Posted 02/26/2009 at 06:12:13 PM
NeoXorn said:
Hell, Yeah!!!
I just hope Sam will FUCKING swear in these films! That's music to my ears!
Make it happen, Marvel!
Posted 02/26/2009 at 08:27:52 PM
Doctor Flarb said:
Hooray for Jackson signing on!
Now to something off-topic; I wonder if one of the 9 films will be a Hawkeye one. It wouldn't surprise me if Marvel wanted to get Hawkeye out before Green Arrow.
Oh, and if Ghost Rider 2 does get made, Jackson could totally show up in that.
Posted 02/26/2009 at 08:50:36 PM
dacalicious said:
Zach, I still read comics quite a bit. But most of the public doesn't. The movie versions that go over well are those that are based on the original conceptions, not Mark Millar or Geoff Johns' attempts to make them into more sophisticated, mature narratives. & frankly, most of what they do raises the bar from The Three Musketeers to, oh say, The Outsiders. (& not the comic series!)
Tony Stark, in the movie, is a playboy genius billionaire who decides to get serious about life when he's nearly blown to bits by his own munitions.

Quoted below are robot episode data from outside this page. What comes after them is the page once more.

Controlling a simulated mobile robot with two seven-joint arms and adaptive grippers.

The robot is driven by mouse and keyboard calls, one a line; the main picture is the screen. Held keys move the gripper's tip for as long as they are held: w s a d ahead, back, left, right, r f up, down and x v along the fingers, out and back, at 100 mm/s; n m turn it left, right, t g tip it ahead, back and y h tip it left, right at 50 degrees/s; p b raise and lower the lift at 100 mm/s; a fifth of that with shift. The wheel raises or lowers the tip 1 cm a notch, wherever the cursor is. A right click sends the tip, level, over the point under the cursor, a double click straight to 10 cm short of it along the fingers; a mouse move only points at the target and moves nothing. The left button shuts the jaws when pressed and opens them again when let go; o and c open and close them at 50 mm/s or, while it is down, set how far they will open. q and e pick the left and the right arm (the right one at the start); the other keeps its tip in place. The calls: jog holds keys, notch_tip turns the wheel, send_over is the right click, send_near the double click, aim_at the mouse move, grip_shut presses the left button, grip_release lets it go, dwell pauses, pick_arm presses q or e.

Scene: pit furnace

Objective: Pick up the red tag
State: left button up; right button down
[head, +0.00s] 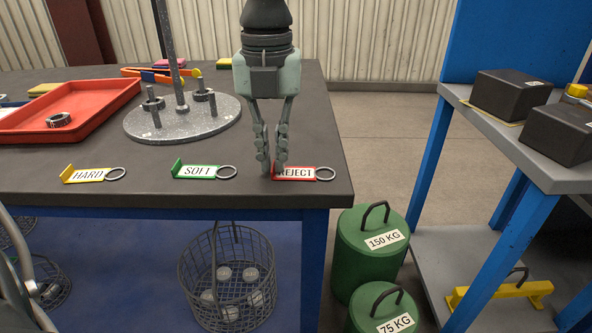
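The red tag (298,173) reads REJECT and lies on the dark tabletop near its front right corner, with a metal ring (325,174) at its right end. My left gripper (273,168) points down over the tag's left end, with its fingertips at the tag. The fingers are close together with a narrow gap. The fingertips hide the tag's left end, so I cannot tell whether they grip it. My right gripper is not in view.
A green SOLT tag (195,172) and a yellow HARD tag (88,175) lie to the left. Behind them are a round grey plate with posts (205,125) and a red tray (105,98). Green weights (350,255) stand below the table's right edge.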

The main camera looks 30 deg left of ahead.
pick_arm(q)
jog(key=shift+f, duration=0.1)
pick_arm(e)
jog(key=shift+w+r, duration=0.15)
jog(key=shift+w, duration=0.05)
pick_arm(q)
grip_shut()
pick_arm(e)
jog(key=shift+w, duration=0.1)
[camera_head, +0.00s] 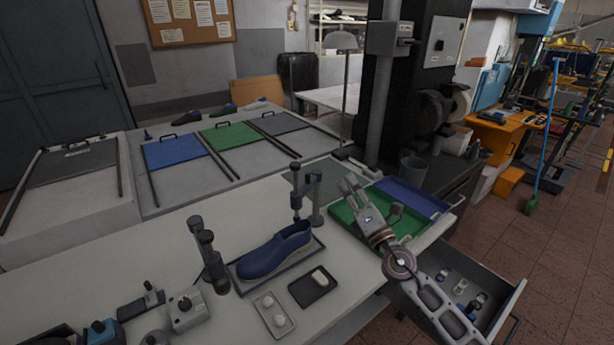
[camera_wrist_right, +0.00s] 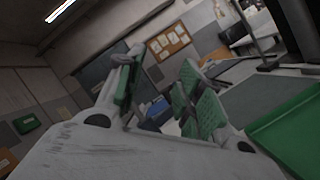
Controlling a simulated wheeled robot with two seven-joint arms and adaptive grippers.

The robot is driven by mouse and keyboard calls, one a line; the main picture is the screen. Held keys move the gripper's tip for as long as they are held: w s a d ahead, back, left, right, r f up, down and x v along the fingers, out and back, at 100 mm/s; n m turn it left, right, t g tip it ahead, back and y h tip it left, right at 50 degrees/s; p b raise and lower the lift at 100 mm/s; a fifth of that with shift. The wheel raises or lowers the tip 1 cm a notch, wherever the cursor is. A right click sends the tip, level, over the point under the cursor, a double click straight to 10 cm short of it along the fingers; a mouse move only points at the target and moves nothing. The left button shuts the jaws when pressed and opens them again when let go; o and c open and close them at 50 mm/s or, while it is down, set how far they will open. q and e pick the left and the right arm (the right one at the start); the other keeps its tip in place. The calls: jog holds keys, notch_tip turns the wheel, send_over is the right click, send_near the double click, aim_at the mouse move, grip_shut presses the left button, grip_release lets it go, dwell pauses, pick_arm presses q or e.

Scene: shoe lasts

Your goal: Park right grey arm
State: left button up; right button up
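My right gripper (camera_head: 348,181) is at the end of my grey right arm (camera_head: 432,296), which comes in from the lower right. It is raised in front of the green tray (camera_head: 345,214) and points up and to the left. In the right wrist view its two green-padded fingers (camera_wrist_right: 160,88) stand apart with nothing between them. I cannot tell its exact height above the table. My left gripper is not in view.
A blue shoe (camera_head: 274,250) lies on a dark tray between black posts (camera_head: 208,256). A blue tray (camera_head: 412,197) is beside the green one. An open drawer (camera_head: 505,300) with small jars lies beside my right forearm. A dark machine column stands behind.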

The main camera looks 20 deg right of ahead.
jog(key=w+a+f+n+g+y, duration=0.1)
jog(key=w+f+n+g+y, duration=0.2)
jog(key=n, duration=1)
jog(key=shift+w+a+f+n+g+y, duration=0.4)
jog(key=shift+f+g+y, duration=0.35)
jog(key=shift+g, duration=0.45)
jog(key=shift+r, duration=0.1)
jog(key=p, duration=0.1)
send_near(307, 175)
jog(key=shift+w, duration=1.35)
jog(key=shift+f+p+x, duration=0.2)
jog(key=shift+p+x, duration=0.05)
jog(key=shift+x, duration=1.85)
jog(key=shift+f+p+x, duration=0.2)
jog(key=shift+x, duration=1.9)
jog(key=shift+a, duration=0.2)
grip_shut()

So he builds a robotic suit to gambol about in, when he's not staving off a corporate takeover by a mad-scientist old friend of the family. He's hardly Hamlet. & in the comics, despite his alcoholism or whatever complications he gets saddled with, he's not really a "character." He's a property. He can't truly change or evolve. Whatever happens to him, you know Marvel -- or this year's writer -- is going to hit the reset button, as they & DC will always do with their superhero icons, because that's what they are. Iconic, mythic creations, but not sophisticated, realistic characters. I mean, how many times can Electkra (among others) die & come back?
& even in the comics, the likes of Johns, Millar, Neil Gaiman & Alan Moore's work for the last 15 years, etc, is hardly the equal of Joyce Carol Oates, John Irving, Norman Mailer, whomever. They're still funnybooks, even if they have extra dollops of sex and violence. I mean, Denny O'Neil was doing it with Batman, Green Lantern/GL, etc, in the early '70s.
& I am fine with talented actors like Downey, Michael Chiklis or the twit now playing Bruce Banner taking fun, easy fluff between more serious roles. But it's coasting on their parts, I seriously doubt any of them would claim it's challenging material (beyond the physical challenges).
But as for Jackson, his sins are hardly in the past, but ongoing. Unfortunately, what's in the past are any & all of his truly memorable or convincing roles. Name ONE role he's had in the last ten years that he didn't shtick his way through. The man's a total whore & a joke, a talkshow racounteur (sp, sorry) who would dress up in a rabbit suit and play Bugs Bunny if you dangled enough do-re-mei in front of him. "Yeah! A BAD-ASS Bugs Bunny!" LOL.
Jackson has sold out whatever persona he once enjoyed for the sake of being a "movie star" instead of an actor. He has frittered away his gravitas, and at this point will be as "bad-ass" as Nick Fury as Adam West was as Batman.
BTW, I'm flummoxed with the logic that most indie films are art films for budgetary reasons. Genre & exploitation films, prior to our bizarre modern-day turn of events, have always been notoriously cheap and disposable. IRON MAN is, ultimately, certainly not cheap, but certainly disposable. But I don't mean that as an insult.
What I'm saying it doesn't reward multiple viewings with more layers, or additional insights into the characters or the story's point. It's simple shit, purely escapist entertainment. Not to beat the dead wookie, but though there's nothing wrong with that, and a lot glorious when it's done right, it's ultimately sweet but empty calories. A Butterfingers bar does not have the same nutrition as a nice steak and some asparagus tips. (mmm, Asparagus tips!)
I do appreciate your reponses, & it is fun to debate!
Posted 02/26/2009 at 10:37:20 PM
Zach Oat said:
You're right, dacalicious, it is fun to debate. But I'm ending this debate, because you used the phrase "LOL," and I'm pretty sure that's against the international rules of debate. Also, you're generalizing again. You can't hold up Elektra and say "Look at how bad comic books are!" You aren't listening to what I'm saying, and you keep using your responses to talk about how comic book movies are not as worthy of recognition as "real" movies.
I'm not saying "Iron Man" is a more sophisticated movie than "the Wrestler", I'm saying it has a place in the world of cinema, and that movies like "The Wrestler" are in no danger from them. And if you're going to criticize Mickey Rourke for being in one, and Sam Jackson for making the best career move he's made in years (I never defended his career choices, by the way), then you are selling your brand of intellectual superiority on the wrong message boards. Everyone here is excited about Rourke's involvement, and thrilled that Jackson is on board.
And I meant "indie" more as a thinkpiece genre than a low-budget filmmaking route. You can qualify "indie" with "horror" or "comedy" or "sci-fi" or what have you, but everyone knows what I mean when I say "indie" -- and it's true, most thinkpieces, even the ones at the big studios, don't get the budgets of their action-film counterparts. Although if they did, you would probably call them "fluff" anyway. Because special effects are apparently a replacement for sophistication, according to your logic.